## start Provided material

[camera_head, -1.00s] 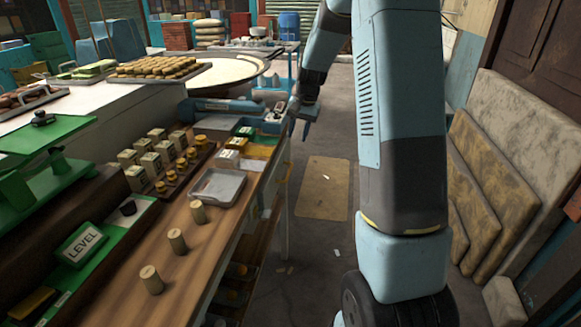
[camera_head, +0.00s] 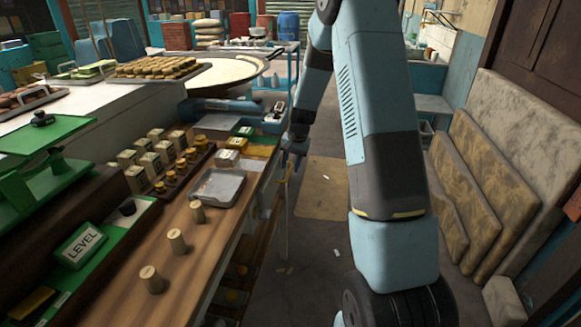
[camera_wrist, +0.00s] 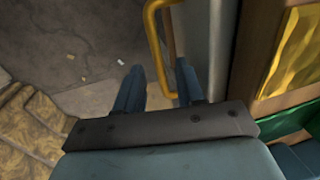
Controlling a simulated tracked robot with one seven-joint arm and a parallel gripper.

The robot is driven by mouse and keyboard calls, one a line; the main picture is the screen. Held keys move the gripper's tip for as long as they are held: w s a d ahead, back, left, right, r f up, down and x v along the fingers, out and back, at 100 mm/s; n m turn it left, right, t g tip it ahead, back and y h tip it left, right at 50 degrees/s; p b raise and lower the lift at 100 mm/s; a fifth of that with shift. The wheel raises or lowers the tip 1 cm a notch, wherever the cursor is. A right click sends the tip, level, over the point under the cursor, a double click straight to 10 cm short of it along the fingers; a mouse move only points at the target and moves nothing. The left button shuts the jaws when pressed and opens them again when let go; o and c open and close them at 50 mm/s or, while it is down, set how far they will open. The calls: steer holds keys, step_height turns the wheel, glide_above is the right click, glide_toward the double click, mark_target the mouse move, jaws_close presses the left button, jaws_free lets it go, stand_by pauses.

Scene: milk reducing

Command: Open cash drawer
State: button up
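A yellow bar handle (camera_wrist: 151,30) is on the side of the wooden counter, beside a pale panel (camera_wrist: 197,35) in the wrist view. It also shows in the head view (camera_head: 287,173) at the counter's far right side. I cannot tell for certain that this panel is the cash drawer's front; no gap shows around it. My gripper (camera_wrist: 160,66) is open, its two dark blue fingers apart, with the lower part of the handle appearing between them. Neither finger clearly touches it. In the head view my gripper (camera_head: 293,160) hangs beside the counter edge, close to the handle.
The wooden counter (camera_head: 185,215) holds a metal tray (camera_head: 218,188), small boxes, jars and cork-like pieces. A green scale (camera_head: 45,165) stands at left. Stone slabs (camera_head: 500,170) lean on the right wall. The aisle floor (camera_head: 310,235) beside the counter is mostly clear.

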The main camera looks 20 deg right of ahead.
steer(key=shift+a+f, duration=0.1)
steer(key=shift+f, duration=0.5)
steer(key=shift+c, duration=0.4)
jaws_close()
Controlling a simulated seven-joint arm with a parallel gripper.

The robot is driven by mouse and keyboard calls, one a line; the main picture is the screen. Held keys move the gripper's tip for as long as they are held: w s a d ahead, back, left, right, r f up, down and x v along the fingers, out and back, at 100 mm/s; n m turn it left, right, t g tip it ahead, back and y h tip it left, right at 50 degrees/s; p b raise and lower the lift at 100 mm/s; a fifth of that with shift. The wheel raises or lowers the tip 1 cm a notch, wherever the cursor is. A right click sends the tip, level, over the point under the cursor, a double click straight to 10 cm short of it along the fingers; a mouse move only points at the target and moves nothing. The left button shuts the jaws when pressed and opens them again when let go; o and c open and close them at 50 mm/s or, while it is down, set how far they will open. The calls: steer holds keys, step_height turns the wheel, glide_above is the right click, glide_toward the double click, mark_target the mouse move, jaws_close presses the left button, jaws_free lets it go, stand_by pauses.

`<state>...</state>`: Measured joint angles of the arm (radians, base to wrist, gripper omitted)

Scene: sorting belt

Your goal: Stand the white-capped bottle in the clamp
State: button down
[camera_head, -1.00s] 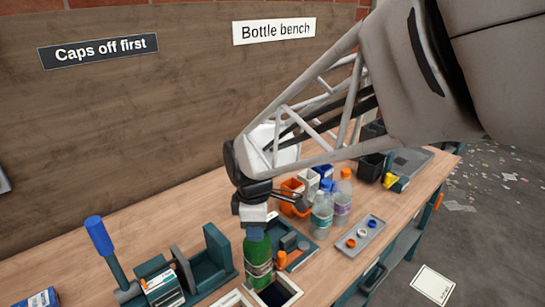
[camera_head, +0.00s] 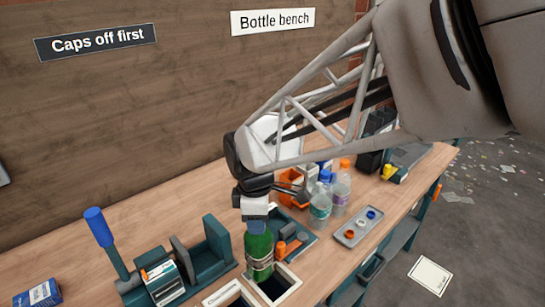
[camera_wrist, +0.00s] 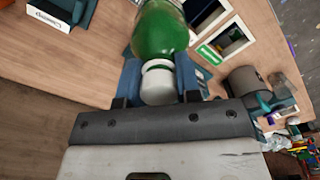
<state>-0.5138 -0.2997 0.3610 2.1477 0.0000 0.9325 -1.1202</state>
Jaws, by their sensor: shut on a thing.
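The green bottle (camera_head: 259,250) has a white cap, which shows in the wrist view (camera_wrist: 158,82). My gripper (camera_head: 255,212) is shut on the bottle at its white cap and neck, with a blue finger on each side in the wrist view (camera_wrist: 159,84). The bottle is about upright below my gripper, in front of a square bench opening; I cannot tell whether its base touches anything. The teal clamp (camera_head: 208,262) with a blue-handled lever (camera_head: 98,230) is on the bench to the left, with no bottle in its jaws.
White-framed openings (camera_head: 284,290) lie at the bench's front edge. Behind and right are an orange bin (camera_head: 292,193), clear bottles (camera_head: 320,208) and a grey tray of caps (camera_head: 358,228). A blue box (camera_head: 38,293) lies far left. The bench behind the clamp is clear.

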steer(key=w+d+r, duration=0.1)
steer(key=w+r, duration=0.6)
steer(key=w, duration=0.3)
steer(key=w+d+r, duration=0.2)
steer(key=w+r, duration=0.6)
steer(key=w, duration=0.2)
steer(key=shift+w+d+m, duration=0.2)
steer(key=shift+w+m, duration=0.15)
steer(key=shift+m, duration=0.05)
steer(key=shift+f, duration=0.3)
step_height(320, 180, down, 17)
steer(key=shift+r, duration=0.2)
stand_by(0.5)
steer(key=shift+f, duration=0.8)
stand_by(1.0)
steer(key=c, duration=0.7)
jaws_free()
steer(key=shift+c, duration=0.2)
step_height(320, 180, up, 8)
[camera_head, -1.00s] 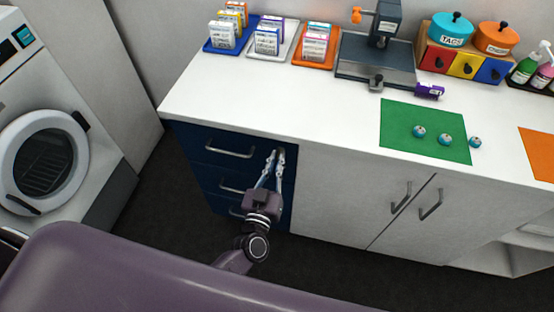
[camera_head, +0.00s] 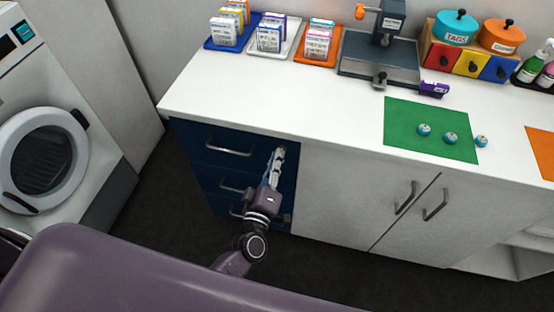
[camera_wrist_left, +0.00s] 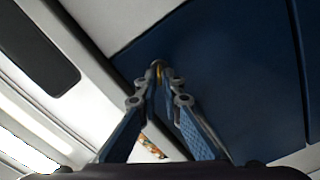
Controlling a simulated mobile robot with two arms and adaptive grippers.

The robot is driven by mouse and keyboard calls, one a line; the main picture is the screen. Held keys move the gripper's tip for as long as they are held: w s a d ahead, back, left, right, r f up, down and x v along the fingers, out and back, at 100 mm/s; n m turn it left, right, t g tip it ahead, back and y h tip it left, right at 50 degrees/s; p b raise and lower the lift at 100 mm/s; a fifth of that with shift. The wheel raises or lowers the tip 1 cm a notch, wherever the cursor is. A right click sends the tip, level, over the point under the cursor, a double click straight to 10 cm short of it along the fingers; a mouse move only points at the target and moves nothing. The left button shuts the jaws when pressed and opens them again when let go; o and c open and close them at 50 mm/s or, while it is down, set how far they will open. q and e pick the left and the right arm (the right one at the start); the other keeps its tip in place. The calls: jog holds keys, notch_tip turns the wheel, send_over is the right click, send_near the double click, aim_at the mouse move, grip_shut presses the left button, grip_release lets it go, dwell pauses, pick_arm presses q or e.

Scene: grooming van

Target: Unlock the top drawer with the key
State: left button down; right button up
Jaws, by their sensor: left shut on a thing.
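The top drawer (camera_head: 200,137) is the uppermost dark blue front at the left end of the counter, and it is closed. It has a metal bar handle (camera_head: 229,152). My left gripper (camera_head: 278,153) is at the drawer's upper right corner with its fingers together. My right gripper is not in view.
More blue drawers (camera_head: 207,183) are below, and grey cupboard doors (camera_head: 345,195) stand to the right. The white counter (camera_head: 300,115) bears trays, a green mat (camera_head: 405,120) with small balls, and a purple item (camera_head: 434,89). A washing machine (camera_head: 50,150) stands at left.

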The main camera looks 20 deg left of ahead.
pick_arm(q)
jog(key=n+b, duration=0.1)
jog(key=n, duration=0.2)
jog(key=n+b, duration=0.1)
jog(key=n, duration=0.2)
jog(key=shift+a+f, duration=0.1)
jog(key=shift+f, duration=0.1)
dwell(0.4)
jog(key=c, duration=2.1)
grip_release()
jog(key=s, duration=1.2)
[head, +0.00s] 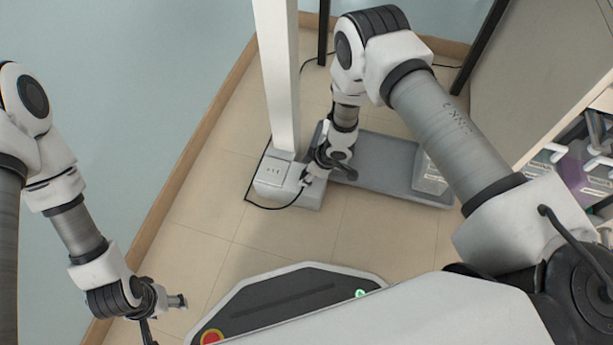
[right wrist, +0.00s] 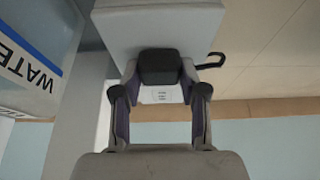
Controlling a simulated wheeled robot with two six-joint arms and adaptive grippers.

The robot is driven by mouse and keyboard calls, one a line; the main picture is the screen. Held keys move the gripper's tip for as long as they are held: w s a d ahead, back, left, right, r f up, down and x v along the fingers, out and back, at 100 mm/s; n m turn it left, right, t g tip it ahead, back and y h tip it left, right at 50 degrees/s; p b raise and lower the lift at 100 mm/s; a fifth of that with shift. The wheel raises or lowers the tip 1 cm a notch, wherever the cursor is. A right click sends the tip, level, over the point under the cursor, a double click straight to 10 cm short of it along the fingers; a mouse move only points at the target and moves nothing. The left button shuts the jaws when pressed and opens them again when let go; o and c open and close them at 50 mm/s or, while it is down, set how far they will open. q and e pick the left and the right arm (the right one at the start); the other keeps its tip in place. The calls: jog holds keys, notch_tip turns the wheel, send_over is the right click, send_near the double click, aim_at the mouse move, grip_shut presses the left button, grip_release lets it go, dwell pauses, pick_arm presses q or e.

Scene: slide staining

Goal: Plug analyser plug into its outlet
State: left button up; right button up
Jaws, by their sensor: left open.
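The outlet (head: 272,170) is a set of small sockets on a pale box on the floor, at the foot of a white post. My right gripper (head: 311,179) is low beside the box's right part. In the right wrist view, my right gripper (right wrist: 160,82) has its fingers against both sides of a black block, the analyser plug (right wrist: 160,66). A pale marked plate shows just below the plug; I cannot tell whether the plug is seated. A black cable (head: 268,207) loops around the box's front. My left gripper (head: 163,318) is open and empty at lower left.
A grey tray (head: 385,185) with a pale container (head: 428,176) lies right of the box. The container, marked WATER (right wrist: 30,60), also shows in the wrist view. The white post (head: 279,80) rises behind the outlet. Tiled floor at left is clear.

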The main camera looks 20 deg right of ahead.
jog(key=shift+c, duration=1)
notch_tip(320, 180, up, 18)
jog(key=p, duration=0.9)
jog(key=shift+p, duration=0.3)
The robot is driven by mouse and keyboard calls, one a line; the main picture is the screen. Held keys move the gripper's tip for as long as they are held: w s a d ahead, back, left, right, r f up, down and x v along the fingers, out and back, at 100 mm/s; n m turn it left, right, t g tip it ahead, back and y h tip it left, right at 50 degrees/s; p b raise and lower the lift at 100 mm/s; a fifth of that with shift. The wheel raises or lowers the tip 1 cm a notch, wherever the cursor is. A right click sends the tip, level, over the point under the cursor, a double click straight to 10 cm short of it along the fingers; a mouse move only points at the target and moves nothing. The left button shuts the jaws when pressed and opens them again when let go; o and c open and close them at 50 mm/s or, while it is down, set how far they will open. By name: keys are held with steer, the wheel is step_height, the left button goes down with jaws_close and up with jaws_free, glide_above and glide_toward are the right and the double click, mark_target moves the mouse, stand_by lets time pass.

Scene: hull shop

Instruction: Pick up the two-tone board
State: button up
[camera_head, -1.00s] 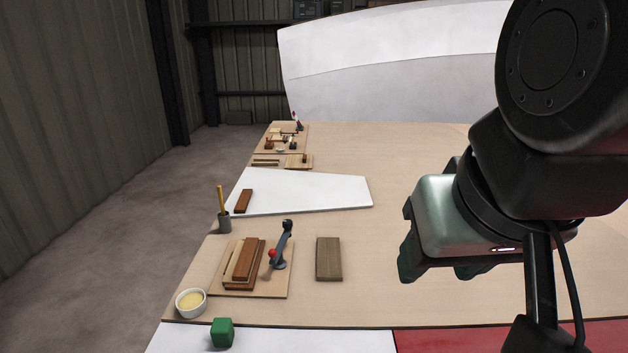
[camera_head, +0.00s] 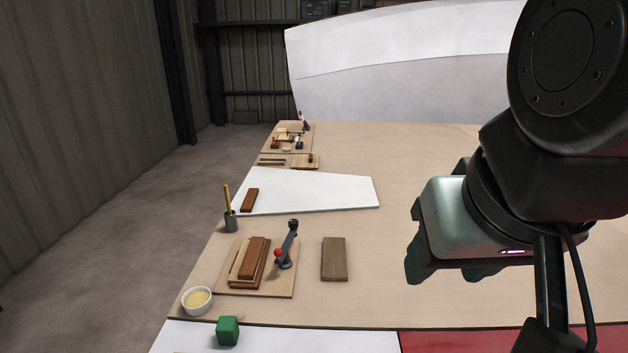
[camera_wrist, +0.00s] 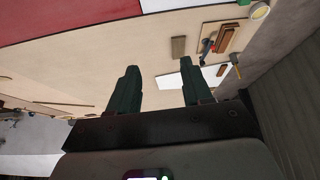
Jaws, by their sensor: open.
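A stack of red-brown and pale wood (camera_head: 250,259) lies on a small base board (camera_head: 227,284) at the table's left. Its two colours show, but I cannot tell whether it is one two-tone board or separate pieces. A plain grey-brown board (camera_head: 334,258) lies flat to its right; it also shows in the wrist view (camera_wrist: 178,46). My gripper (camera_head: 446,272) is raised above the table, right of both. In the wrist view my gripper (camera_wrist: 160,73) has its fingers wide apart with nothing between them.
A clamp (camera_head: 287,246) with a red knob stands beside the stack. A cup with a pencil (camera_head: 230,221), a bowl (camera_head: 197,299) and a green cube (camera_head: 228,331) are near the left edge. A white panel (camera_head: 315,190) lies behind. The table's middle is clear.

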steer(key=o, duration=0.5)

## end Provided material

• What you are asked to do
From the data, collect all lines where the string "parallel" appears.

• Result for this task
Controlling a simulated tracked robot with one seven-joint arm and a parallel gripper.
Controlling a simulated seven-joint arm with a parallel gripper.

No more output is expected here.